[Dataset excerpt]

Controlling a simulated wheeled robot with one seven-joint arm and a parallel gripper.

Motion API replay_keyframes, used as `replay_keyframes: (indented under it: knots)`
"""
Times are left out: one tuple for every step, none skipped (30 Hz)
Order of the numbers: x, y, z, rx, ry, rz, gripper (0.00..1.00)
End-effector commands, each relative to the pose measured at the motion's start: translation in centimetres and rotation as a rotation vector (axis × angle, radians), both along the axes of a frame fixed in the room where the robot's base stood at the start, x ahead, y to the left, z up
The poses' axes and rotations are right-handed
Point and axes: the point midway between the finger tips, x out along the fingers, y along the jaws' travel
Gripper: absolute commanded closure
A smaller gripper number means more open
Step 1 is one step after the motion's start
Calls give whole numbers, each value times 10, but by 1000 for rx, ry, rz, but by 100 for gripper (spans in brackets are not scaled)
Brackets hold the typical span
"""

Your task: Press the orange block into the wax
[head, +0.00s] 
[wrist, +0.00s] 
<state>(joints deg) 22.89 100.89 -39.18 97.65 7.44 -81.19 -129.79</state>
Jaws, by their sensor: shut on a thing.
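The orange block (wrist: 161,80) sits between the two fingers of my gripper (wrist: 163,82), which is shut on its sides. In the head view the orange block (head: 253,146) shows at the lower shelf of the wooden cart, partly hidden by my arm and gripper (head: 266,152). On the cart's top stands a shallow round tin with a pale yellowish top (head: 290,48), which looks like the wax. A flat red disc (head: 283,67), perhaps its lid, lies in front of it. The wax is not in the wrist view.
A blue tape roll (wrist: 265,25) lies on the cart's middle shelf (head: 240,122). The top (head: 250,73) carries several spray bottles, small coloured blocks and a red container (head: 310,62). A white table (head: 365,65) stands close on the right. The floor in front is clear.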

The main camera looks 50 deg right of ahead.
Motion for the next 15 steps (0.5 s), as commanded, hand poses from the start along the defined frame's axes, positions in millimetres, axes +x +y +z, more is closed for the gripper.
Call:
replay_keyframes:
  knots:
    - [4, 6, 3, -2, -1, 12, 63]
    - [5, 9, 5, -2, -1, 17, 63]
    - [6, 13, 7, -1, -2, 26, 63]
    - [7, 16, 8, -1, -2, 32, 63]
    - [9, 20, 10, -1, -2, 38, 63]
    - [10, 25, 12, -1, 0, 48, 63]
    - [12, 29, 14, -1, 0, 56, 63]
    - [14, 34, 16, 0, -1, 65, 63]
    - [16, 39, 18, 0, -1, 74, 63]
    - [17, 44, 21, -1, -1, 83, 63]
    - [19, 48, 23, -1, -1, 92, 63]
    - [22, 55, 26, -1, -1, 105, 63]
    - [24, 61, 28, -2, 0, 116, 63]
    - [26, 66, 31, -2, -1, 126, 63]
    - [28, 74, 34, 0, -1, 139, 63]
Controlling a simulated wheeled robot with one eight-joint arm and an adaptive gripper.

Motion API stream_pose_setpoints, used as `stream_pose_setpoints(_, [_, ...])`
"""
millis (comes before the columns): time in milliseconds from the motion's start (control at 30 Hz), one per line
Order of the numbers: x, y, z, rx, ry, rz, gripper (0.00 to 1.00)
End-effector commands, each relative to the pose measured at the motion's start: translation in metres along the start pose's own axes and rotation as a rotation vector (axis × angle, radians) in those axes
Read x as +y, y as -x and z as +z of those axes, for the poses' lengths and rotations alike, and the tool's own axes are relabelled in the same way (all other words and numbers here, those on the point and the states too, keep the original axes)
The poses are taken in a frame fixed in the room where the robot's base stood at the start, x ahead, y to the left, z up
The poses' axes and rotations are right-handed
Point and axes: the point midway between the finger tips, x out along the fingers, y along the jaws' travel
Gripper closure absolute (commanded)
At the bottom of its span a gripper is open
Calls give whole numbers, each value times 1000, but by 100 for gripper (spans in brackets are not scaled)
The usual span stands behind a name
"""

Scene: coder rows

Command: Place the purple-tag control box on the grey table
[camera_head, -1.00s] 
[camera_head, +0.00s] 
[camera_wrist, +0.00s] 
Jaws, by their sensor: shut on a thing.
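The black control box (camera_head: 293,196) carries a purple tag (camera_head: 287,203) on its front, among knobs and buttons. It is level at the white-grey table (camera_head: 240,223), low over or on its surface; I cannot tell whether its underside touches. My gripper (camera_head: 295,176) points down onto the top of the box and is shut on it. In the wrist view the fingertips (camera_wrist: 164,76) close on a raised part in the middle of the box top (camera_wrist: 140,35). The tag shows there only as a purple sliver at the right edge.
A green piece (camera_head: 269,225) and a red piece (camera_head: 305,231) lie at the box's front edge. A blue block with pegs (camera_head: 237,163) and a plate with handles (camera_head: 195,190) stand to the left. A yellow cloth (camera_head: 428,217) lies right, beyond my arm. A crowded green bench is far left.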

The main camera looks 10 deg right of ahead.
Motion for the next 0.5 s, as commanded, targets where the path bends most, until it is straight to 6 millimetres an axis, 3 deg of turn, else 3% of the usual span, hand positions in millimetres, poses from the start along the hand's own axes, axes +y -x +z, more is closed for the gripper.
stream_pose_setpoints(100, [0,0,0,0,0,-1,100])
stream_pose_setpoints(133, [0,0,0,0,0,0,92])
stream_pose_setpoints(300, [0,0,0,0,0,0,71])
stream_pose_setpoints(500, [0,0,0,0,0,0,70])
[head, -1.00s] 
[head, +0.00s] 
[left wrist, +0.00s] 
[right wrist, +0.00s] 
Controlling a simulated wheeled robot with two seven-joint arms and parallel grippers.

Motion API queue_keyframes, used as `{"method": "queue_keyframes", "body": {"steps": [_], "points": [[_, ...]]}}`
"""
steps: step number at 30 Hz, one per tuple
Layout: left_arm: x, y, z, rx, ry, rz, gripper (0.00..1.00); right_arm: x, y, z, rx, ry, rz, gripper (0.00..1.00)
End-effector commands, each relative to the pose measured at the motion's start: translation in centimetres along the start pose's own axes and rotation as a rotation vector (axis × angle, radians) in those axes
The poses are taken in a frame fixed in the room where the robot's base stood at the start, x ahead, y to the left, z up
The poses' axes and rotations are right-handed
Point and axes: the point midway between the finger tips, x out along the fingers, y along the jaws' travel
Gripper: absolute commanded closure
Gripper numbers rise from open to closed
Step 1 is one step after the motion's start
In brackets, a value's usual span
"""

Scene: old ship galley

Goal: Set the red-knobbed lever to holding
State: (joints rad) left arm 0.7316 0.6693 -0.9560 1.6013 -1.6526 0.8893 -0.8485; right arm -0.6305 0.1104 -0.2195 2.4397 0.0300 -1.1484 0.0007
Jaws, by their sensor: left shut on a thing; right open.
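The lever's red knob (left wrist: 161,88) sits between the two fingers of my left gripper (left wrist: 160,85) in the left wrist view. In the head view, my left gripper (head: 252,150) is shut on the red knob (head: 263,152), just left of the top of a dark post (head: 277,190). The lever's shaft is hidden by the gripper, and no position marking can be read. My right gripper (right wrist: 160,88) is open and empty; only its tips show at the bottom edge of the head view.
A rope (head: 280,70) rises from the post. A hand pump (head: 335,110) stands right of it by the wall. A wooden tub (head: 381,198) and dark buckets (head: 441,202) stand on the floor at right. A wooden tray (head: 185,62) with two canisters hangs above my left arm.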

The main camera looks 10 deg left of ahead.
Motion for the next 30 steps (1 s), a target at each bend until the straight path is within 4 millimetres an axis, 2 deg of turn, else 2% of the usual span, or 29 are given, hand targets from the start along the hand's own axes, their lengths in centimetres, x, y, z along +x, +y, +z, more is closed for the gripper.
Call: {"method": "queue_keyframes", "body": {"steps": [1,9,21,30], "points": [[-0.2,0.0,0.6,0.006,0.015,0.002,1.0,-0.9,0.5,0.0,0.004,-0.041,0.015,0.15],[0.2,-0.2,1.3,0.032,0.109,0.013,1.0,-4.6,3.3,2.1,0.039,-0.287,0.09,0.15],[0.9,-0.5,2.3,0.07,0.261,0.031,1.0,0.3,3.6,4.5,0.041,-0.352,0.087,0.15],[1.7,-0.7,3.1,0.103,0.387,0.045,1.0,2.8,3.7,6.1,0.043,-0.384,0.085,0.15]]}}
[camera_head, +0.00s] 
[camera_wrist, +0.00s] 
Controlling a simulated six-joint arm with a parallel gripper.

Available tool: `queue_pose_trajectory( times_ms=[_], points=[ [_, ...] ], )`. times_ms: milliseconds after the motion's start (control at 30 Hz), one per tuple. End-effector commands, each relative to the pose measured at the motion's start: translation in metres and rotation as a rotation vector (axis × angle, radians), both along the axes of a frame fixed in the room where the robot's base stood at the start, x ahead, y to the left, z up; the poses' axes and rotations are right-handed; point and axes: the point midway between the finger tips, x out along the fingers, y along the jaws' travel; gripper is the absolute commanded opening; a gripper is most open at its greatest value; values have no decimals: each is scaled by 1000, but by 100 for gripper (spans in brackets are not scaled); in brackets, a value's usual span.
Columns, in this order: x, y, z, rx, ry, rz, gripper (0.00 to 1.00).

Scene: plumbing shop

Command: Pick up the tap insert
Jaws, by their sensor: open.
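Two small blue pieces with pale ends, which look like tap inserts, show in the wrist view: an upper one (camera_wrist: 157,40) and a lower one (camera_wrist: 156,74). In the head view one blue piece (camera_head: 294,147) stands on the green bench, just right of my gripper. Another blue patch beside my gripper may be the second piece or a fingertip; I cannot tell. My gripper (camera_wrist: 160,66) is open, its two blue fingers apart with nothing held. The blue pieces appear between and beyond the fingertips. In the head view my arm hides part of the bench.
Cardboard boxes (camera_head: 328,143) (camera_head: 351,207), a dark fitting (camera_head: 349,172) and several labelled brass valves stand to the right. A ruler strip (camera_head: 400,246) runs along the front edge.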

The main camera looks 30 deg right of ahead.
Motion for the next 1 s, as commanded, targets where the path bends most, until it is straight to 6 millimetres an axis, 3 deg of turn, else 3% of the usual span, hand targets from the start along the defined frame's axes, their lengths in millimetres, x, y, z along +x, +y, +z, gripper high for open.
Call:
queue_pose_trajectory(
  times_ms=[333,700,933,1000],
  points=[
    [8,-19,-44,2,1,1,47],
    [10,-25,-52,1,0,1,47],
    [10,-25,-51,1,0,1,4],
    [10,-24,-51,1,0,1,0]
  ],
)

● DIRECTION: Copy out every line of the data that includes "simulated".

● SOLUTION TO THE PROBLEM:
Controlling a simulated wheeled robot with one seven-joint arm and a parallel gripper.
Controlling a simulated wheeled robot with one eight-joint arm and an adaptive gripper.
Controlling a simulated wheeled robot with two seven-joint arms and parallel grippers.
Controlling a simulated six-joint arm with a parallel gripper.

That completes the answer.